Sara, when asked at one point, when she returned to school to begin year 5, about bruises seen on her chin and cheek and eyelid, started to try to hide her face, “pulling up her headscarf.” It was noted that the Muslim child’s headscarf was “quite low and almost covering her forehead.” It was also reported that Sara’s stepmother was seen at school swearing at two younger children in Punjabi and Urdu two or three times a month, including shouting bitch and whore.
It is clear, from the details laid out in court, that there was at least some level of social isolation in the case of the family, who held cultural and religious practices that could rightfully be described as regressive and contrary to British and Western values. But is it possible that the authorities feared to pry further, especially when Sharif had already alleged racism.

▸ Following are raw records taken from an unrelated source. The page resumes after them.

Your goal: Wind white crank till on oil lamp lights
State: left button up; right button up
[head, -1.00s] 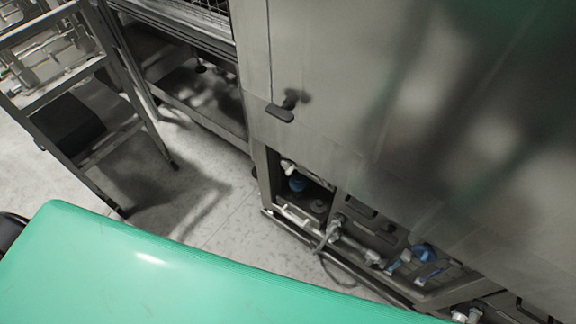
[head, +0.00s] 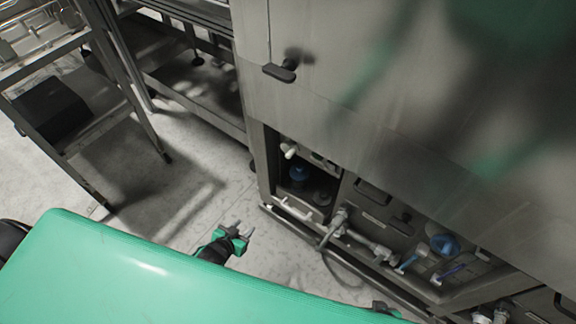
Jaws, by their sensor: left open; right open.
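A small white handle (head: 290,149), which looks like the white crank, sits at the upper left of the open bay low in the steel washer. No oil lamp light can be made out; the inside of the bay is dark. My left gripper (head: 244,232) is open and empty, above the floor in front of and below the bay, apart from the handle. Only a small part of my right gripper (head: 384,309) shows past the edge of my green body at the bottom; its fingers are mostly hidden.
A white bar handle (head: 296,209) lies low in the bay, near a blue part (head: 299,173). Pipes with a blue valve (head: 445,244) run to the right. A black door handle (head: 281,72) juts out above. A metal cart (head: 75,105) stands left; floor between is clear.

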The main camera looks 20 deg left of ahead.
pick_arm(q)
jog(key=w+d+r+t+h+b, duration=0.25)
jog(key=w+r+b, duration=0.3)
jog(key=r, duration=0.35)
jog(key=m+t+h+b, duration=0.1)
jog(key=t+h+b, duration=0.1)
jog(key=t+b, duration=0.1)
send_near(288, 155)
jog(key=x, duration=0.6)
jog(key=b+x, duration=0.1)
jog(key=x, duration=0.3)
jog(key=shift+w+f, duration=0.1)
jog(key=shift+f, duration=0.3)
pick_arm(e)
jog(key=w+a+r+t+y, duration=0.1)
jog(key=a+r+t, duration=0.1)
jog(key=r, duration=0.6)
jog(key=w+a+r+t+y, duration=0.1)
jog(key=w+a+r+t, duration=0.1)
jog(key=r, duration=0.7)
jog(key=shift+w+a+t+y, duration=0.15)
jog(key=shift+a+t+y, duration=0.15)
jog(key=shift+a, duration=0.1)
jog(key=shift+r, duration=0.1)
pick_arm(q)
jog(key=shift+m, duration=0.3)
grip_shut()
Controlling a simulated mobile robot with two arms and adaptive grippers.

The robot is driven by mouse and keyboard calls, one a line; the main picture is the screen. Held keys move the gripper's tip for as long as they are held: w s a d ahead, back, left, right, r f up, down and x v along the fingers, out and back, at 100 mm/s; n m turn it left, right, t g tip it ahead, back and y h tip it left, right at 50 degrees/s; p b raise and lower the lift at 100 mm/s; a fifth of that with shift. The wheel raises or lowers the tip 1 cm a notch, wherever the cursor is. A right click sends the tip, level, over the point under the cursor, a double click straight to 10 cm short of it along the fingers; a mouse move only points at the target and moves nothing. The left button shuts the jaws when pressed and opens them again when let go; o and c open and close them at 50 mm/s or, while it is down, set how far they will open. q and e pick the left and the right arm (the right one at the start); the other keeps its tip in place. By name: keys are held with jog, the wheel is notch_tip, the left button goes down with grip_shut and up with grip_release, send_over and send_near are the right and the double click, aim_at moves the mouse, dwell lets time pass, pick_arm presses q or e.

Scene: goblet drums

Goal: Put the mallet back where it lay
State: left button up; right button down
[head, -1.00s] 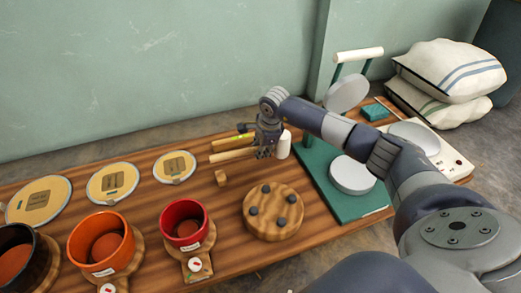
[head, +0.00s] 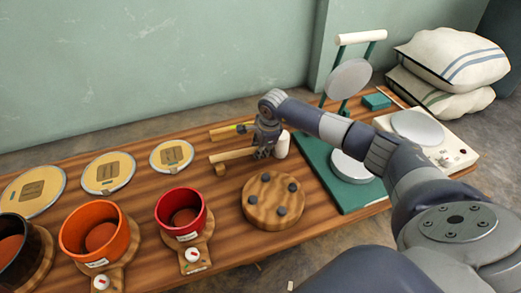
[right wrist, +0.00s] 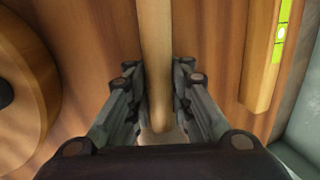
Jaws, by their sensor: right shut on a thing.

The kind of cultural segregation which underlines the heartbreaking case of Sara Sharif is common-place in the UK, but so ingrained that even a case as gut-wrenching as this may not be enough to result in an adequate debate. But it is a reminder that we must ask questions about the deeply harmful attitudes and beliefs that are being imported and allowed to take root in the UK while polite Britains look the other way.
All of this is of course not to say that all Muslims are dangerous or evil, like Sharif and Beinash Batool. The couple were not religiously observant but used the weight of Islam to help hide the suffering of an innocent child. Their cunning prediction that Westerners are petrified of appearing racist or Islamaphobic was, in the end, correct. How many chances to save Sara were missed because of this?
The only hope now, in the depth of such a tragedy, is that we will start to ask the real questions and to condemn evil and its enabling factors, whether to do so is politically correct or not. We must get below surface level. There must not be another Sara. May her gentle soul rest in peace.